Written exercise:
All the records that follow need to be reproduced exactly. Omit the images.

Data rows:
-- start --

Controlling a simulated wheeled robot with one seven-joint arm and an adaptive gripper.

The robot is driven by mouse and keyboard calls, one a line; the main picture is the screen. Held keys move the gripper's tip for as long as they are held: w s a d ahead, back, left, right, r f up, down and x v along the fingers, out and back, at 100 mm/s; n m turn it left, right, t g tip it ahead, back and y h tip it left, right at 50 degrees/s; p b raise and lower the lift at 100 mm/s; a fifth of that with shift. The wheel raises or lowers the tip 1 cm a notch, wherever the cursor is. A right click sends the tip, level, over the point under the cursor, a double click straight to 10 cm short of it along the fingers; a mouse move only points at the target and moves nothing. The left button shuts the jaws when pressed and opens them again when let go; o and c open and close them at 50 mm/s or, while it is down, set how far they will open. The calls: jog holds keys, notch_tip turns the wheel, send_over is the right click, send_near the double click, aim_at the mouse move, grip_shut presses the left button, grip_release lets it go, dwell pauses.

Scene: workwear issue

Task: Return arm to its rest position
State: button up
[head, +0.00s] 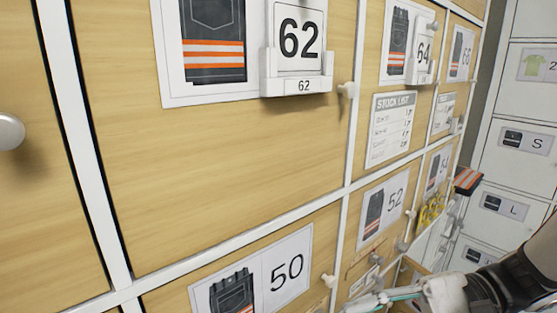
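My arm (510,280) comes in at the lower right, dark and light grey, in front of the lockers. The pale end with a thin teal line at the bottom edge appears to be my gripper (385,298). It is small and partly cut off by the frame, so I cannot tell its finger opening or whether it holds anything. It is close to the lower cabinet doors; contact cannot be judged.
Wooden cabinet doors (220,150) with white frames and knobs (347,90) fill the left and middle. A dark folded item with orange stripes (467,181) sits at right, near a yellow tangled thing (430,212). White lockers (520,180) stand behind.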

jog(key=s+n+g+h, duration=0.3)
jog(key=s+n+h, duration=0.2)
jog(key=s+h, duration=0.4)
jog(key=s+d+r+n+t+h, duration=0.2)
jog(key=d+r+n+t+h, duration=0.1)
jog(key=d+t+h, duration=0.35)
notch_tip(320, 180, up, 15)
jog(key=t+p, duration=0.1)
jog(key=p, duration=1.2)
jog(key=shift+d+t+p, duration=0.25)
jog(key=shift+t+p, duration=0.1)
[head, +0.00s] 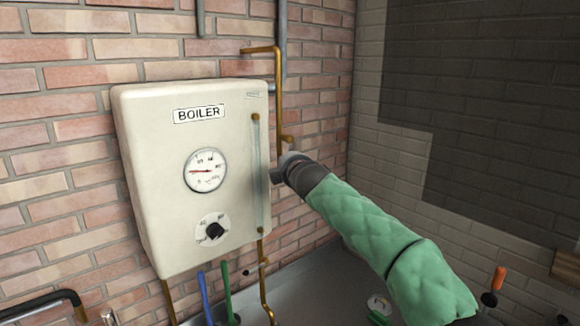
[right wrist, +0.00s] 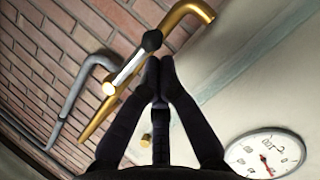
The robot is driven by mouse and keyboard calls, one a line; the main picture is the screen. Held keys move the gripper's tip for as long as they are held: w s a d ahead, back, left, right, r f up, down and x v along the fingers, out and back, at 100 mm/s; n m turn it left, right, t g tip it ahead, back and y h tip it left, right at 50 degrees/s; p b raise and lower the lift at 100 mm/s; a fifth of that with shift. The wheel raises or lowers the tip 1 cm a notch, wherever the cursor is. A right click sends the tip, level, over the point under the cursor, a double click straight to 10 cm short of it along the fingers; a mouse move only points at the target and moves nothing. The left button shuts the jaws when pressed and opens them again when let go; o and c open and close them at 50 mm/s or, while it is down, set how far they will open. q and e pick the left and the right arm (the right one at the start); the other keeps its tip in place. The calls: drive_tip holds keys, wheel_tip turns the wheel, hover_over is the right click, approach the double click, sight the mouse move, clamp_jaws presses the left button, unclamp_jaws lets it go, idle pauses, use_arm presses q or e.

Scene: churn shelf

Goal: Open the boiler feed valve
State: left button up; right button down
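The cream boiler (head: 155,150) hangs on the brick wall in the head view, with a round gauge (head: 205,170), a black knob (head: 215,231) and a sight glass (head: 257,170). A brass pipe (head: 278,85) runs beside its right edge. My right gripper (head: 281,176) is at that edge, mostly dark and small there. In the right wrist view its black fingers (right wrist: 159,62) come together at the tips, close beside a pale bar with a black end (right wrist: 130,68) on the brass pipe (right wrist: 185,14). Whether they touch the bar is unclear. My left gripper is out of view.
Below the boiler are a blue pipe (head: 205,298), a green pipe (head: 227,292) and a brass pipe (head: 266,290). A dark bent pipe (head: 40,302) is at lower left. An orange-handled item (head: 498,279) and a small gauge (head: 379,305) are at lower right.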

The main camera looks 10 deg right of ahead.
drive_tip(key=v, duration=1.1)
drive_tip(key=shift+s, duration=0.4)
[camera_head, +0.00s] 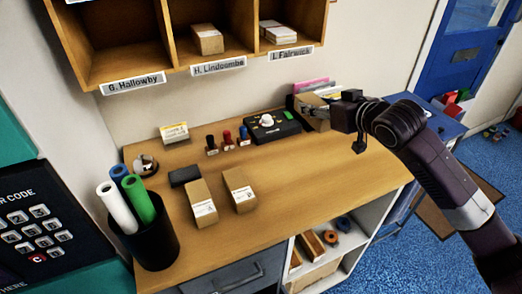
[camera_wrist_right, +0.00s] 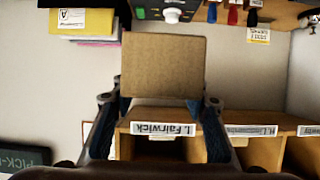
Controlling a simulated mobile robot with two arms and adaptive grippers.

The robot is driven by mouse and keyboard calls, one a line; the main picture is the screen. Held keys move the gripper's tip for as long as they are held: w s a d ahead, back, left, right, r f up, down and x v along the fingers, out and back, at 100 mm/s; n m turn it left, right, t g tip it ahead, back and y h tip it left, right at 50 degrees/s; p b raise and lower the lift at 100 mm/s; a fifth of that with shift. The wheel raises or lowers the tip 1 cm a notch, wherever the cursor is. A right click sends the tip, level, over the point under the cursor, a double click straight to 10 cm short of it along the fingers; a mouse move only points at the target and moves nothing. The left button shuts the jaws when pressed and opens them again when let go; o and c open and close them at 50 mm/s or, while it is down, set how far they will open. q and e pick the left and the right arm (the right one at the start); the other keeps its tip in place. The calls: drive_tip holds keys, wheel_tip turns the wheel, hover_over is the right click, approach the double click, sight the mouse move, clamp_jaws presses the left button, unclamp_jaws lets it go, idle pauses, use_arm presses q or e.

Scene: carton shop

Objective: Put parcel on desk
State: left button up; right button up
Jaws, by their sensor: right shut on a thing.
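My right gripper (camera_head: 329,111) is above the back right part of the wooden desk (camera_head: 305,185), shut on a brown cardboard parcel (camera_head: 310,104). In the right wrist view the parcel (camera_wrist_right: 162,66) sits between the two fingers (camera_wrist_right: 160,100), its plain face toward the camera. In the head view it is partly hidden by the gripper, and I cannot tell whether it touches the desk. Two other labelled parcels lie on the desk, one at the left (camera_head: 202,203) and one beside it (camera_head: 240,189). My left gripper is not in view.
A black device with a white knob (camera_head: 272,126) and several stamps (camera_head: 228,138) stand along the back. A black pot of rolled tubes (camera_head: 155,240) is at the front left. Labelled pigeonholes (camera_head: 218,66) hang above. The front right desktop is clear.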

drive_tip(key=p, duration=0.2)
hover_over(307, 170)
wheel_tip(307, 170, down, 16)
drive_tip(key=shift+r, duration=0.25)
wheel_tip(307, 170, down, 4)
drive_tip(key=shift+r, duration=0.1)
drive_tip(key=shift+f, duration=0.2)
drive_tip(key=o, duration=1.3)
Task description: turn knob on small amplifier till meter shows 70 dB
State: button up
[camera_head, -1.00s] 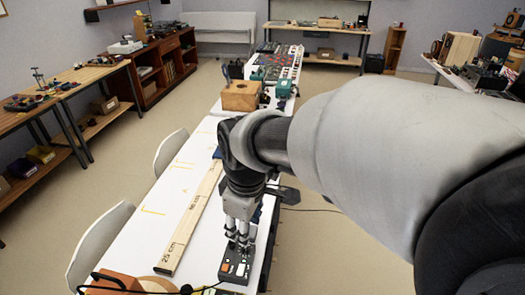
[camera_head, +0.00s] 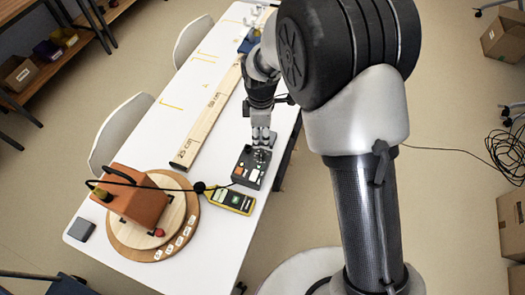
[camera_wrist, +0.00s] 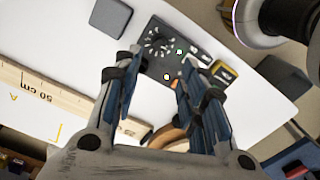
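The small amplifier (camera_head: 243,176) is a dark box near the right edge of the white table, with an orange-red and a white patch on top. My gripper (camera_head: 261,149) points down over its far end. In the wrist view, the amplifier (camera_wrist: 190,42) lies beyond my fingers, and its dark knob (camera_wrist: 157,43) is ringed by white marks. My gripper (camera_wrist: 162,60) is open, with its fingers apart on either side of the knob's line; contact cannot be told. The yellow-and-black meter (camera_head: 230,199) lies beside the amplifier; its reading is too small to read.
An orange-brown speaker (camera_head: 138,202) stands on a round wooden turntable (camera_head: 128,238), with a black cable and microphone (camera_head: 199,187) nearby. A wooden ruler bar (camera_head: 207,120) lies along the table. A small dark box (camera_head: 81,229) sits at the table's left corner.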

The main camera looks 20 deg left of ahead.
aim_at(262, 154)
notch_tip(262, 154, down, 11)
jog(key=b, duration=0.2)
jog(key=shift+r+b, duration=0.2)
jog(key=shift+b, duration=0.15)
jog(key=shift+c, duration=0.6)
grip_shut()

-- end --

Reply to the task:
Controlling a simulated wheeled robot with one seven-joint arm and an adaptive gripper.

The robot is driven by mouse and keyboard calls, one a line; the main picture is the screen. Held keys move the gripper's tip for as long as they are held: w s a d ahead, back, left, right, r f up, down and x v along the fingers, out and back, at 100 mm/s; n m turn it left, right, t g tip it ahead, back and y h tip it left, right at 50 degrees/s; p b raise and lower the lift at 100 mm/s; a fifth of that with shift. The wheel raises or lowers the tip 1 cm a notch, wherever the cursor is. A right click sends the tip, level, over the point under the cursor, a double click straight to 10 cm short of it along the fingers; a mouse move only points at the target and moves nothing. The left button shuts the jaws when pressed and opens them again when let go; o and c open and close them at 50 mm/s or, while it is down, set how far they will open. The calls: jog holds keys, notch_tip turns the wheel, send_over is the right click, send_near the double click, aim_at the mouse move, grip_shut presses the left button, grip_release lets it go, dwell pauses.

Scene: workwear issue

Task: Return arm to its rest position
State: button up
[head, +0.00s] 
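My arm (510,280) comes in at the lower right, dark and light grey, in front of the lockers. The pale end with a thin teal line at the bottom edge appears to be my gripper (385,298). It is small and partly cut off by the frame, so I cannot tell its finger opening or whether it holds anything. It is close to the lower cabinet doors; contact cannot be judged.
Wooden cabinet doors (220,150) with white frames and knobs (347,90) fill the left and middle. A dark folded item with orange stripes (467,181) sits at right, near a yellow tangled thing (430,212). White lockers (520,180) stand behind.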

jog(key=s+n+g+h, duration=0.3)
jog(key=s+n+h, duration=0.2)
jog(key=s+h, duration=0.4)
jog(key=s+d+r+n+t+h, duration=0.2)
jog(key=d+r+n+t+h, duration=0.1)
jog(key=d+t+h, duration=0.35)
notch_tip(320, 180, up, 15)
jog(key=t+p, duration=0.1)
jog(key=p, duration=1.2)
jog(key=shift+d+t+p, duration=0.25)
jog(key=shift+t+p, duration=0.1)
[head, +0.00s] 
[right wrist, +0.00s] 
The robot is driven by mouse and keyboard calls, one a line; the main picture is the screen. Held keys move the gripper's tip for as long as they are held: w s a d ahead, back, left, right, r f up, down and x v along the fingers, out and back, at 100 mm/s; n m turn it left, right, t g tip it ahead, back and y h tip it left, right at 50 degrees/s; p b raise and lower the lift at 100 mm/s; a fifth of that with shift. The wheel raises or lowers the tip 1 cm a notch, wherever the cursor is. A right click sends the tip, level, over the point under the cursor, a double click straight to 10 cm short of it along the fingers; a mouse move only points at the target and moves nothing. The left button shuts the jaws when pressed and opens them again when let go; o and c open and close them at 50 mm/s or, while it is down, set how far they will open. q and e pick the left and the right arm (the right one at the start); the other keeps its tip in place. The calls: drive_tip holds keys, wheel_tip turns the wheel, hover_over is the right click, approach the double click, sight the mouse move, clamp_jaws presses the left button, unclamp_jaws lets it go, idle pauses, use_arm presses q or e.

Scene: churn shelf

Goal: Open the boiler feed valve
State: left button up; right button down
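The cream boiler (head: 155,150) hangs on the brick wall in the head view, with a round gauge (head: 205,170), a black knob (head: 215,231) and a sight glass (head: 257,170). A brass pipe (head: 278,85) runs beside its right edge. My right gripper (head: 281,176) is at that edge, mostly dark and small there. In the right wrist view its black fingers (right wrist: 159,62) come together at the tips, close beside a pale bar with a black end (right wrist: 130,68) on the brass pipe (right wrist: 185,14). Whether they touch the bar is unclear. My left gripper is out of view.
Below the boiler are a blue pipe (head: 205,298), a green pipe (head: 227,292) and a brass pipe (head: 266,290). A dark bent pipe (head: 40,302) is at lower left. An orange-handled item (head: 498,279) and a small gauge (head: 379,305) are at lower right.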

The main camera looks 10 deg right of ahead.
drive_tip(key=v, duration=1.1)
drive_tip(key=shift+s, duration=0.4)
[camera_head, +0.00s] 
[camera_wrist_right, +0.00s] 
Controlling a simulated mobile robot with two arms and adaptive grippers.

The robot is driven by mouse and keyboard calls, one a line; the main picture is the screen. Held keys move the gripper's tip for as long as they are held: w s a d ahead, back, left, right, r f up, down and x v along the fingers, out and back, at 100 mm/s; n m turn it left, right, t g tip it ahead, back and y h tip it left, right at 50 degrees/s; p b raise and lower the lift at 100 mm/s; a fifth of that with shift. The wheel raises or lowers the tip 1 cm a notch, wherever the cursor is. A right click sends the tip, level, over the point under the cursor, a double click straight to 10 cm short of it along the fingers; a mouse move only points at the target and moves nothing. The left button shuts the jaws when pressed and opens them again when let go; o and c open and close them at 50 mm/s or, while it is down, set how far they will open. q and e pick the left and the right arm (the right one at the start); the other keeps its tip in place. The calls: drive_tip holds keys, wheel_tip turns the wheel, hover_over is the right click, approach the double click, sight the mouse move, clamp_jaws presses the left button, unclamp_jaws lets it go, idle pauses, use_arm presses q or e.

Scene: carton shop

Objective: Put parcel on desk
State: left button up; right button up
Jaws, by their sensor: right shut on a thing.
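My right gripper (camera_head: 329,111) is above the back right part of the wooden desk (camera_head: 305,185), shut on a brown cardboard parcel (camera_head: 310,104). In the right wrist view the parcel (camera_wrist_right: 162,66) sits between the two fingers (camera_wrist_right: 160,100), its plain face toward the camera. In the head view it is partly hidden by the gripper, and I cannot tell whether it touches the desk. Two other labelled parcels lie on the desk, one at the left (camera_head: 202,203) and one beside it (camera_head: 240,189). My left gripper is not in view.
A black device with a white knob (camera_head: 272,126) and several stamps (camera_head: 228,138) stand along the back. A black pot of rolled tubes (camera_head: 155,240) is at the front left. Labelled pigeonholes (camera_head: 218,66) hang above. The front right desktop is clear.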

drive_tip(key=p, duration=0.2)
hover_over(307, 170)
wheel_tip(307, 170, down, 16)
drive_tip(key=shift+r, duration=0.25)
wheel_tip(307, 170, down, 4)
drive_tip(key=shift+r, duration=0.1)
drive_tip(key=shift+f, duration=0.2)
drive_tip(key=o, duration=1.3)
Task description: turn knob on small amplifier till meter shows 70 dB
State: button up
[camera_head, -1.00s] 
[camera_head, +0.00s] 
[camera_wrist, +0.00s] 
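The small amplifier (camera_head: 243,176) is a dark box near the right edge of the white table, with an orange-red and a white patch on top. My gripper (camera_head: 261,149) points down over its far end. In the wrist view, the amplifier (camera_wrist: 190,42) lies beyond my fingers, and its dark knob (camera_wrist: 157,43) is ringed by white marks. My gripper (camera_wrist: 162,60) is open, with its fingers apart on either side of the knob's line; contact cannot be told. The yellow-and-black meter (camera_head: 230,199) lies beside the amplifier; its reading is too small to read.
An orange-brown speaker (camera_head: 138,202) stands on a round wooden turntable (camera_head: 128,238), with a black cable and microphone (camera_head: 199,187) nearby. A wooden ruler bar (camera_head: 207,120) lies along the table. A small dark box (camera_head: 81,229) sits at the table's left corner.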

The main camera looks 20 deg left of ahead.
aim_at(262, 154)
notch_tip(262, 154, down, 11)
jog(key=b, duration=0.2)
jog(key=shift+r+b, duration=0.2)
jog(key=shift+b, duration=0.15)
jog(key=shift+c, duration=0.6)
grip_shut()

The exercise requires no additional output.